9/17/2019

KABAR GEMBIRA BAGI ORANG-ORANG YANG TERASING - Ibnu Rajab Al Hambali


KABAR GEMBIRA BAGI ORANG-ORANG
YANG TERASING
Oleh: Ibnu Rajab Al Hambali

Imam Muslim meriwayatkan dalam Shahihnya dari Abu Hurairah radhiallahu ‘anhu, dari Nabi shallallahu ‘alaihi wasallam beliau bersabda,

“ISLAM BERMULA DALAM KEADAAN TERASING,
DAN AKAN KEMBALI DALAM KEADAAN TERASING SEPERTI DIMULAINYA,
MAKA BERUNTUNGLAH BAGI ORANG-ORANG YANG TERASING." 
[shahih Muslim, 145]

Diriwayatkan pula dari hadits Ibnu Umar radhiallahu ‘anhu dari Nabi shallallahu ‘alaihi wasallam, beliau bersabda,

"Sesungguhnya Islam bermula dalam kadaan terasing dan akan kembali menjadi terasing seperti dimulainya.”

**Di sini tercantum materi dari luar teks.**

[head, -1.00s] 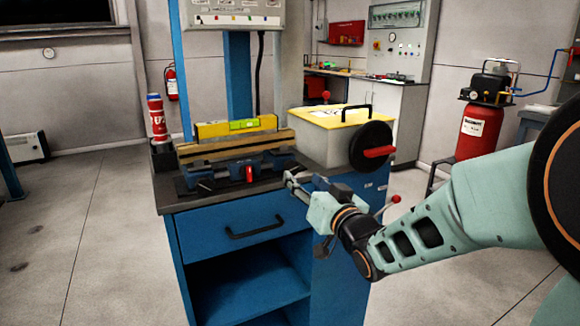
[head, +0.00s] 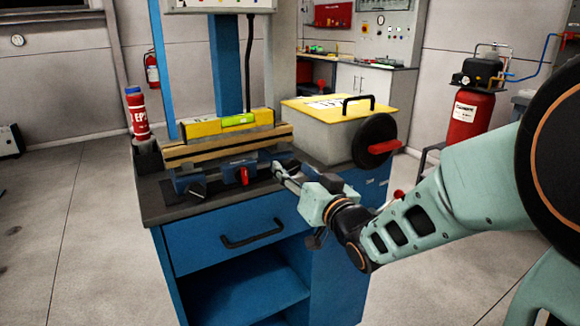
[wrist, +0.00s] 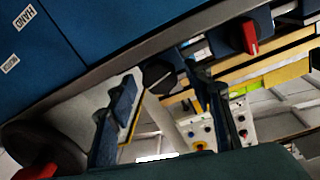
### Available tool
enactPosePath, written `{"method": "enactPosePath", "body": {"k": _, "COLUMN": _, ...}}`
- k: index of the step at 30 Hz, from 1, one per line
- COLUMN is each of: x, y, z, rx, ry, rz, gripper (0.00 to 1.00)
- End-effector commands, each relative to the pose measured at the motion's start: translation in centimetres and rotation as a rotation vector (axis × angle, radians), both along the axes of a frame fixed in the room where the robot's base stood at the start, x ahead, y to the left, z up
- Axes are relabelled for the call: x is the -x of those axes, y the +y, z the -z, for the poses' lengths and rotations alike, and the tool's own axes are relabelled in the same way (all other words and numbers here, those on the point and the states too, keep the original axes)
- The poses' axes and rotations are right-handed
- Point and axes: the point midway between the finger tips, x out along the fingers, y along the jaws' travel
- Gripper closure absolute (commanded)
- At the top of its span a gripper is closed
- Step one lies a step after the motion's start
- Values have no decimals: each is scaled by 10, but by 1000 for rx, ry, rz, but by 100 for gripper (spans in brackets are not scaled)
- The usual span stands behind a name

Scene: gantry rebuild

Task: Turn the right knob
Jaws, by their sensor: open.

Imam Ahmad dan Ibnu Majah meriwayatkan dari hadits Ibnu Mas'ud radhiallahu ‘anhu dengan penambahan di penghujung kalimat, Rasulullah shallallahu ‘alaihi wasallam ditanya, "Wahai Rasulullah, siapakah orang-orang yang terasing itu?" Beliau bersabda, "Mereka yang berlepas diri dari kaumnya.”

Diriwayatkan oleh Abu Bakar Al Ajuri dengan lafazh, Dikatakan kepada Rasulullah, "Wahai Rasulullah, siapakah orang-orang yang terasing itu?" Beliau bersabda, "Mereka yang selalu memperbaiki manusia dari kesalahan." [Al Ghuraba, 4]

Diriwayatkan oleh Imam lainnya dengan lafazh, "Beliau bersabda, “Mereka yang lari membawa agamanya dari fitnah”.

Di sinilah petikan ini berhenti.